• **YOUR TASK**: Reproduce exactly the lines from the line with "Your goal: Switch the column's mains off" through the line with "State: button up", both included, and no other lines.

** START **

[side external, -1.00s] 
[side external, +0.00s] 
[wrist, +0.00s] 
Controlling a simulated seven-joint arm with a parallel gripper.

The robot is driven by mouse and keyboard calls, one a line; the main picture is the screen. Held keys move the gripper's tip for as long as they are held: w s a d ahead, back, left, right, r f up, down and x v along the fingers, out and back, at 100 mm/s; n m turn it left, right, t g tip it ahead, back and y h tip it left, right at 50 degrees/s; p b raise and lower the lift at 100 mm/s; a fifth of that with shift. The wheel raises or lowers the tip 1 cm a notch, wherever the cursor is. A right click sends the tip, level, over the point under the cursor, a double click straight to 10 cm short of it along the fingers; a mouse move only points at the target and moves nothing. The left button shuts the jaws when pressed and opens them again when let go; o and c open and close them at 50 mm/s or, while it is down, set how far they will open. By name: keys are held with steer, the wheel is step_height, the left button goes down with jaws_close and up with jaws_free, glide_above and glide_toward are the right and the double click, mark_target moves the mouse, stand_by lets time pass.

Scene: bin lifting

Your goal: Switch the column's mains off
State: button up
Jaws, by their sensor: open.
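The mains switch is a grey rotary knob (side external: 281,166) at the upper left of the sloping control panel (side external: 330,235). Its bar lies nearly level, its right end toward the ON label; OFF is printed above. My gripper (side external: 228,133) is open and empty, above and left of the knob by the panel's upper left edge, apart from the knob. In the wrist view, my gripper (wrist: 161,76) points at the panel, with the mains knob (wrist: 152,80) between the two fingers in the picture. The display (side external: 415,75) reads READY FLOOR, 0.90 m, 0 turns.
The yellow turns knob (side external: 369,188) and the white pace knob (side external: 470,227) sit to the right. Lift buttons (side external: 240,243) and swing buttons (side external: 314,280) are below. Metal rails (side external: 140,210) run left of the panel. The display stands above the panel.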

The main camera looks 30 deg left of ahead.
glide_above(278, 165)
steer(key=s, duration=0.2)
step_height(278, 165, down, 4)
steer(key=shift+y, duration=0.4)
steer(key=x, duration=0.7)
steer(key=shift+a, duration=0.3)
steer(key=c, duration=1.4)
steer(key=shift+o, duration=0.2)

** END **

• **ANSWER FOR THE TASK**:
Your goal: Switch the column's mains off
State: button up

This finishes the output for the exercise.